(Robot episode data)
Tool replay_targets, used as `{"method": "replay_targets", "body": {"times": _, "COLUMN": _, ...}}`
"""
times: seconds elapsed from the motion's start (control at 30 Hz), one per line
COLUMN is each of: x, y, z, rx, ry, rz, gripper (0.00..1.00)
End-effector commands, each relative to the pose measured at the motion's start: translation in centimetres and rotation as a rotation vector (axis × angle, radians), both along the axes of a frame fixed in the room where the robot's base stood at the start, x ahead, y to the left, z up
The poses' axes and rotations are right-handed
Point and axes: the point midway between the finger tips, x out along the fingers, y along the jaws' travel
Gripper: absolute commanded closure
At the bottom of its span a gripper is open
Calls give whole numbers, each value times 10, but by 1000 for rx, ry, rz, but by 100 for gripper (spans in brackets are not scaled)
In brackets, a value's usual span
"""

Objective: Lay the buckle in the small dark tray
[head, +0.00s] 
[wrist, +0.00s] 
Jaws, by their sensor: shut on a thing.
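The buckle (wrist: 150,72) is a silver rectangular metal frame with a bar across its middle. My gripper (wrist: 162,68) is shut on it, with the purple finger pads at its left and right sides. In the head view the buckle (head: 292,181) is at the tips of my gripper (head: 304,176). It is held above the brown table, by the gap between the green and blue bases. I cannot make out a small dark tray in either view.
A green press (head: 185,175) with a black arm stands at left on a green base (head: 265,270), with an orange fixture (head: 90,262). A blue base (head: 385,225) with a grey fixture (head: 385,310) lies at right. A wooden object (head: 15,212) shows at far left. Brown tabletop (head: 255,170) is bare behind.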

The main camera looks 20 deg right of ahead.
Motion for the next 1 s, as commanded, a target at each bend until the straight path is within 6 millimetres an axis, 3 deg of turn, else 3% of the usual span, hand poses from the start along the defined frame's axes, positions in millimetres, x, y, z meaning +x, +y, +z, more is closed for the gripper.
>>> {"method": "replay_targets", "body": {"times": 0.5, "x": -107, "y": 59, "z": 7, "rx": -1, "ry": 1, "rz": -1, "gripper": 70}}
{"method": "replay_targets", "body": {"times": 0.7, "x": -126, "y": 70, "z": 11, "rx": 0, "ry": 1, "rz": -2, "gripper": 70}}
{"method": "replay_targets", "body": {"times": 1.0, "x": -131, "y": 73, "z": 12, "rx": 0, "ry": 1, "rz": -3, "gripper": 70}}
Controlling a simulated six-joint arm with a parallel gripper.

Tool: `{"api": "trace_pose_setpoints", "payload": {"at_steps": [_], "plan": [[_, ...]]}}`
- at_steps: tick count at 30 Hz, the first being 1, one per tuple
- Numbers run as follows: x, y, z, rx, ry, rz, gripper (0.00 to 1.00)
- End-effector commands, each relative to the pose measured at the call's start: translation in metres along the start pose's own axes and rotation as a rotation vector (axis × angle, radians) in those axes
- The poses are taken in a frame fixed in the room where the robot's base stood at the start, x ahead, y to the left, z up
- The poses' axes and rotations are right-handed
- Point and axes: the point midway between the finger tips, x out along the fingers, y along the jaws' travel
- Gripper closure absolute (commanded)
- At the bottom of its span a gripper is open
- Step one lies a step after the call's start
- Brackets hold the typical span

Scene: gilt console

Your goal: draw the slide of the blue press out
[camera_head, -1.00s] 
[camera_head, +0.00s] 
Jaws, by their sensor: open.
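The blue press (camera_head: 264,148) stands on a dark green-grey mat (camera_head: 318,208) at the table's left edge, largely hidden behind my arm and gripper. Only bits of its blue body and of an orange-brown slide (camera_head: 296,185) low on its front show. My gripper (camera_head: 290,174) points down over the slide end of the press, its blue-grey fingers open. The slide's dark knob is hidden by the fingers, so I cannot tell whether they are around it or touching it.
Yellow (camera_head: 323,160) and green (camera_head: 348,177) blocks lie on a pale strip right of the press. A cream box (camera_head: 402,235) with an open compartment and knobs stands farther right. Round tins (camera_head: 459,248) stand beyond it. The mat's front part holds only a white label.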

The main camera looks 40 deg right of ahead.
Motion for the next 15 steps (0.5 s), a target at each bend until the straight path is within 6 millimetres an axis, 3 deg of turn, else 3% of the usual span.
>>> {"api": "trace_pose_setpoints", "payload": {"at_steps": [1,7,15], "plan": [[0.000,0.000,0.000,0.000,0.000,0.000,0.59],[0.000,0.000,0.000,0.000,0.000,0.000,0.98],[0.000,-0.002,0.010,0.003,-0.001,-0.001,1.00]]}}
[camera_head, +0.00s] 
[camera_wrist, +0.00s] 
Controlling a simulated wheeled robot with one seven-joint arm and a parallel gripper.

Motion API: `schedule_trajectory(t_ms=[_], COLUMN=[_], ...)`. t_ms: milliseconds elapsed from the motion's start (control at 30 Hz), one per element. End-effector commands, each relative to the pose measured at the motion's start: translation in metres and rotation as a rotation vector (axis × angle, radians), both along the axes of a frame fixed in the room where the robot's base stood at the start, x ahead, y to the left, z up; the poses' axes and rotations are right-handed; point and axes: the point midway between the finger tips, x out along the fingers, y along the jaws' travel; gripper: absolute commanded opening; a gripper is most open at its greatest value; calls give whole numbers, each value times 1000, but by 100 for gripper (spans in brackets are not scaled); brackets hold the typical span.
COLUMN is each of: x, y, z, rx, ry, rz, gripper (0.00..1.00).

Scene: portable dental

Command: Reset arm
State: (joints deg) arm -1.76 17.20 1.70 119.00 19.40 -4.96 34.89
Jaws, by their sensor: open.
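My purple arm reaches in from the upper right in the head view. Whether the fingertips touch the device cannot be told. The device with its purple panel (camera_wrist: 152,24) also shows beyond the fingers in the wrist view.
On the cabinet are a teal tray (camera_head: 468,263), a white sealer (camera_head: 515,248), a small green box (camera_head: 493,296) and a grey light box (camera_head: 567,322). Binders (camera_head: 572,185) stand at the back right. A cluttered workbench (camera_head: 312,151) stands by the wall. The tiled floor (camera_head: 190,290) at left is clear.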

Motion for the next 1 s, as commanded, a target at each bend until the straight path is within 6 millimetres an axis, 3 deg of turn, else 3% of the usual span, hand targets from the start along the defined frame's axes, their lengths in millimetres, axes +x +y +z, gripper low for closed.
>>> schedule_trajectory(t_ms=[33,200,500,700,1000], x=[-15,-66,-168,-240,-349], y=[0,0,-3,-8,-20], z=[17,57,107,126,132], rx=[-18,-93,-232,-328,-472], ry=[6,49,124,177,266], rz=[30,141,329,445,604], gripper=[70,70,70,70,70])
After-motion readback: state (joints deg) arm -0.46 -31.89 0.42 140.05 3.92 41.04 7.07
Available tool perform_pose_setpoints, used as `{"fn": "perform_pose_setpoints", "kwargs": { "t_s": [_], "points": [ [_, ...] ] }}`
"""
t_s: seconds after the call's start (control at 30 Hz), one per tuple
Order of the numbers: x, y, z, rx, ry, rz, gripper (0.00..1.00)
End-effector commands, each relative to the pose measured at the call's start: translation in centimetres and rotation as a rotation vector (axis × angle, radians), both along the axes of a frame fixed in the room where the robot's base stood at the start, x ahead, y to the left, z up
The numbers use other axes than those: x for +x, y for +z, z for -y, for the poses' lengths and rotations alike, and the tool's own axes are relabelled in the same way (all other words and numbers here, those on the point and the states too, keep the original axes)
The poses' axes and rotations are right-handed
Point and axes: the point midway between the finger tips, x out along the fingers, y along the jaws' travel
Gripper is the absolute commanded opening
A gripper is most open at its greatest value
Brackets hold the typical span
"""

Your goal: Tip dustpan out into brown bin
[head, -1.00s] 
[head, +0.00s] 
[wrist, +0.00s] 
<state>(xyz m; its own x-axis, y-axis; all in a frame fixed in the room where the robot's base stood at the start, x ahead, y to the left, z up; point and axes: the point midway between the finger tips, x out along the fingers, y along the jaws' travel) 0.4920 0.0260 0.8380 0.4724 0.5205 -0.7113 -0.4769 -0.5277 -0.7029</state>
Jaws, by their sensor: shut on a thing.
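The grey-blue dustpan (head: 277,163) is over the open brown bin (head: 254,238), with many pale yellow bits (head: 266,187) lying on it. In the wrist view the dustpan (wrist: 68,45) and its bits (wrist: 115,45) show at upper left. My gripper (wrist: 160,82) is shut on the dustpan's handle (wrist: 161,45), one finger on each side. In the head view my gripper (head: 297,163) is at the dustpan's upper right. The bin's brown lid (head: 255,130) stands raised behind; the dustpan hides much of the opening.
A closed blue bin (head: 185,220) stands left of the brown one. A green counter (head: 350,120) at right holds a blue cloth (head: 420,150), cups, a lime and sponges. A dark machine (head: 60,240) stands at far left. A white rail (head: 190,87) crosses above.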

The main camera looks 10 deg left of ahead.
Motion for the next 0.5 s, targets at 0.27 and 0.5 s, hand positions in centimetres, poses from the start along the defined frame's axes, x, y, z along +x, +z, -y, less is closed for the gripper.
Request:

**The problem:** Exactly the lines above from the one with "- Point and" to the one with "Scene: gilt console", both included, are to be quoted; leave the rest out.

**In response:**
- Point and axes: the point midway between the finger tips, x out along the fingers, y along the jaws' travel
- Gripper closure absolute (commanded)
- At the bottom of its span a gripper is open
- Step one lies a step after the call's start
- Brackets hold the typical span

Scene: gilt console

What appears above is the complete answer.